**OBJECTIVE**
Copy the lines below as they are; omit the images they contain.

**DATA BLOCK**

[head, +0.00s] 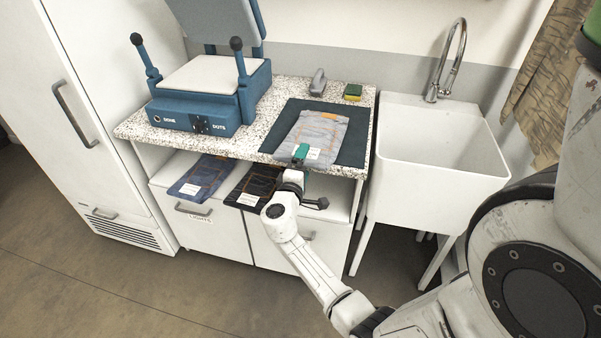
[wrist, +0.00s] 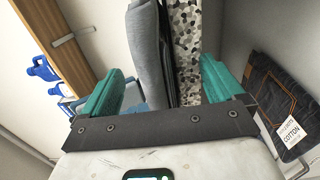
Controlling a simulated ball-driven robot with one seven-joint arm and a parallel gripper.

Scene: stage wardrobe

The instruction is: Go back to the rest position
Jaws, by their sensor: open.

**OUTPUT**
[head, +0.00s] 
[wrist, +0.00s] 
Controlling a simulated ball-driven robot with one seven-joint arm and a parallel gripper.

Scene: stage wardrobe

The instruction is: Go back to the rest position
Jaws, by their sensor: open.

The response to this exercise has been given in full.